The Fusion Gain Analysis of the Inductively Driven Liner Compression Based Fusion

An analytical analysis of the fusion gain expected in the inductively driven liner compression (IDLC) based fusion is conducted to identify the fusion gain scaling at various operating conditions. The fusion based on the IDLC is a magneto-inertial fusion concept, where a Field-Reversed Configuration (FRC) plasmoid is compressed via the inductively-driven metal liner to drive the FRC to fusion conditions. In the past, an approximate scaling law for the expected fusion gain for the IDLC based fusion was obtained under the key assumptions of (1) D-T fuel at 5-40 keV, (2) adiabatic scaling laws for the FRC dynamics, (3) FRC energy dominated by the pressure balance with the edge magnetic field at the peak compression, and (4) the liner dwell time being liner final diameter divided by the peak liner velocity.
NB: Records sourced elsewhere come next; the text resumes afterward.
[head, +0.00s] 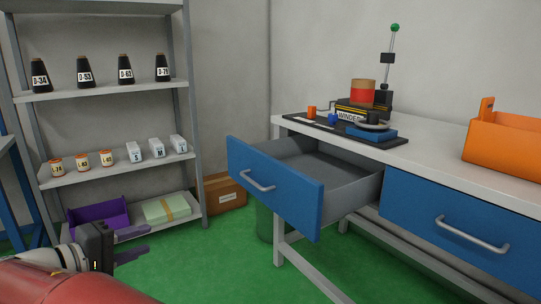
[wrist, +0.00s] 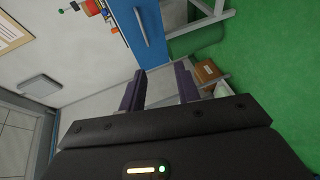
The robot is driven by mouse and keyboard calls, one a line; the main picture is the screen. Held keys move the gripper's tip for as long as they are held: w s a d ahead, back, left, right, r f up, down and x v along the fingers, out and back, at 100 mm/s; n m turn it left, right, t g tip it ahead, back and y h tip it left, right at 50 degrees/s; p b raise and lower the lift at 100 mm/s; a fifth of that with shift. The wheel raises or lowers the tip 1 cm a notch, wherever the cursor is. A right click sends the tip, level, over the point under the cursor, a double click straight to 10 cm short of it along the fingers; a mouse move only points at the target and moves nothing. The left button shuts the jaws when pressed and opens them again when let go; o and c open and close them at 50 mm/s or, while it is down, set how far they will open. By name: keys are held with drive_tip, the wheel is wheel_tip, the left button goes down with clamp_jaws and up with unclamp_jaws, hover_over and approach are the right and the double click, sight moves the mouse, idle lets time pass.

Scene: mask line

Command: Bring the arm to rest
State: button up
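My gripper (head: 146,240) is low at the left of the head view, in front of the shelf rack's bottom level, with my red arm link below it. It points to the right, over the green floor. In the wrist view its two dark purple fingers (wrist: 160,72) stand apart with nothing between them. The gripper is open and empty and touches nothing that I can see.
A blue drawer (head: 275,188) stands pulled out of the workbench (head: 440,145); it looks empty. A shelf rack (head: 110,90) with cones, small jars and boxes stands at the left. A cardboard box (head: 224,192) sits behind. Green floor (head: 210,265) between is clear.

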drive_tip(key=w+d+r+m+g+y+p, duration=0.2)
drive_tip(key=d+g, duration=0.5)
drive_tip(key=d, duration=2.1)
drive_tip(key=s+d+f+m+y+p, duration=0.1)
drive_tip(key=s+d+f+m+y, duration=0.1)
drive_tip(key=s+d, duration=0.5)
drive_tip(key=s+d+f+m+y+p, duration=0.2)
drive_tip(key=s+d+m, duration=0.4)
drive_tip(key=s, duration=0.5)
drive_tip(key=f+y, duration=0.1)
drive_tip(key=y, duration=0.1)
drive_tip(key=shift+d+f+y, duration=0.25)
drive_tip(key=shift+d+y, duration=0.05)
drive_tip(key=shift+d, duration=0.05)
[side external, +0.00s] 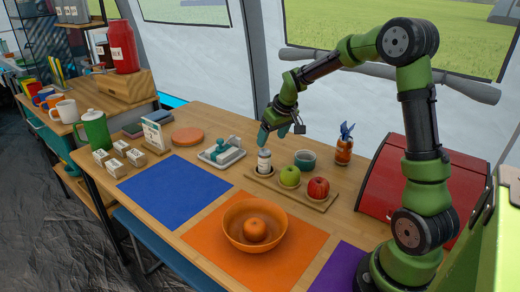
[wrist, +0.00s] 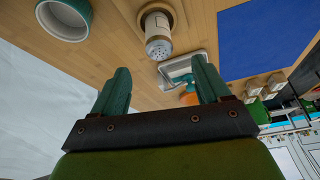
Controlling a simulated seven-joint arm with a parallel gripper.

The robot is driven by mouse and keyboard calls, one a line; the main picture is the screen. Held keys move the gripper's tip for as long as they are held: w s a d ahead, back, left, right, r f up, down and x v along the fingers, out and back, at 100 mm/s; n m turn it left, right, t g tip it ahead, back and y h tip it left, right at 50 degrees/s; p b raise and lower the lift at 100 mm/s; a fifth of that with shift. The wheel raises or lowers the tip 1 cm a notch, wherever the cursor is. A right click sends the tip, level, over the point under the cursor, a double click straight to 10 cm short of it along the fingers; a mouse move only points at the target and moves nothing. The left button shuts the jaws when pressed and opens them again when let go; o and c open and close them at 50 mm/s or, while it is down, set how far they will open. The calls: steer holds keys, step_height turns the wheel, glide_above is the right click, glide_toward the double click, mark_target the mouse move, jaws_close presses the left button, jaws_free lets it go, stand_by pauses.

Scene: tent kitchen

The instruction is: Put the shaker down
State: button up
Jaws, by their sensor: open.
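The shaker (side external: 264,160), white with a grey perforated cap, stands upright on the left end of a small wooden tray (side external: 325,205). In the wrist view the shaker (wrist: 158,32) shows beyond the fingertips, between their lines, with a clear gap. My gripper (side external: 265,137) is just above and beside the shaker in the side view. Its two teal fingers are spread with nothing between them in the wrist view (wrist: 162,85).
A green apple (side external: 289,176) and a red apple (side external: 318,188) share the tray. An orange bowl (side external: 240,240) holding fruit is in front. The blue mat (side external: 175,190) is bare.

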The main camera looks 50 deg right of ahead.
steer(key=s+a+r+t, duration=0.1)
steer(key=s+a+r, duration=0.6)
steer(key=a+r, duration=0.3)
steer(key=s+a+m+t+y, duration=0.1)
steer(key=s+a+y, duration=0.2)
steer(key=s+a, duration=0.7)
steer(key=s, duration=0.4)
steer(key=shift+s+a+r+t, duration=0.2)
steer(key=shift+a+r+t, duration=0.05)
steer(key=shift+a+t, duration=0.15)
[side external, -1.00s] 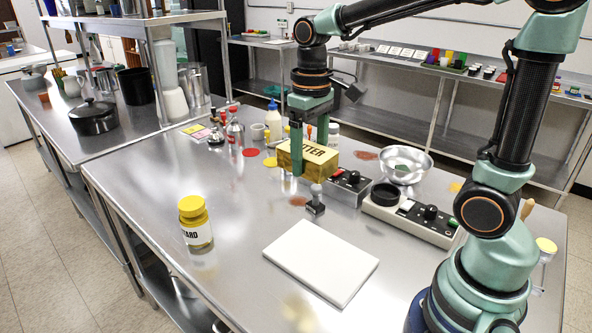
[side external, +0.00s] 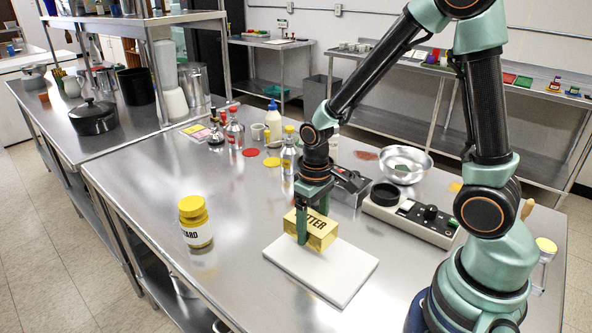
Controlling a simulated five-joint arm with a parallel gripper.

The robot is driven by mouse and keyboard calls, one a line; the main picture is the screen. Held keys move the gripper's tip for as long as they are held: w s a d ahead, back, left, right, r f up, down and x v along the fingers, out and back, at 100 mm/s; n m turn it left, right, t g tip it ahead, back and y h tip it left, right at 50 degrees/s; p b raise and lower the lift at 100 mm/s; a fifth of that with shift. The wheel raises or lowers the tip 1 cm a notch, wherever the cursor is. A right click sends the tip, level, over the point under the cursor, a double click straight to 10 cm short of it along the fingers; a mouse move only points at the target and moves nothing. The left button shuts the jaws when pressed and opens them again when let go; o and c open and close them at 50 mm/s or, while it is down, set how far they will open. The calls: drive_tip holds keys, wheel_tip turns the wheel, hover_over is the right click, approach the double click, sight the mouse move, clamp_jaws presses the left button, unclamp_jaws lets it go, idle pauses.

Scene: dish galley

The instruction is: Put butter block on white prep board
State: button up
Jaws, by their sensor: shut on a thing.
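The butter block (side external: 321,235) is a yellow box with dark lettering. My gripper (side external: 312,225) points down and is shut on it, with one green finger across its near side. The white prep board (side external: 342,283) lies flat on the steel table. The butter block is over the far part of the board. I cannot tell whether its underside touches the board or is slightly above it. The far finger is mostly hidden behind the block.
A mustard jar (side external: 195,222) with a yellow lid stands left of the board. A black-knobbed control box (side external: 411,214) and a metal bowl (side external: 404,163) are behind to the right. Bottles (side external: 234,130) stand at the back. The table between jar and board is clear.

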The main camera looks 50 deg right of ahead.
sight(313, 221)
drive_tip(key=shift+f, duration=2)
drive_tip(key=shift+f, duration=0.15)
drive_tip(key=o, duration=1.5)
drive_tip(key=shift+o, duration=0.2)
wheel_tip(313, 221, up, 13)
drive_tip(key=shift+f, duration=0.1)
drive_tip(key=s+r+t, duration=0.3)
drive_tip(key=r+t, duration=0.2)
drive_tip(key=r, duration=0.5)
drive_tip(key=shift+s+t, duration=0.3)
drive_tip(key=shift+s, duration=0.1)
In this study, various assumptions made in the previous derivation is relaxed to study the change in the fusion gain scaling from the previous result of $G \propto m_l^{1/2} E_l^{11/8}$, where $m_l$ is the liner mass and $E_l$ is the peak liner kinetic energy. The implication from the modified fusion gain scaling on the performance of the IDLC fusion reactor system is also explored.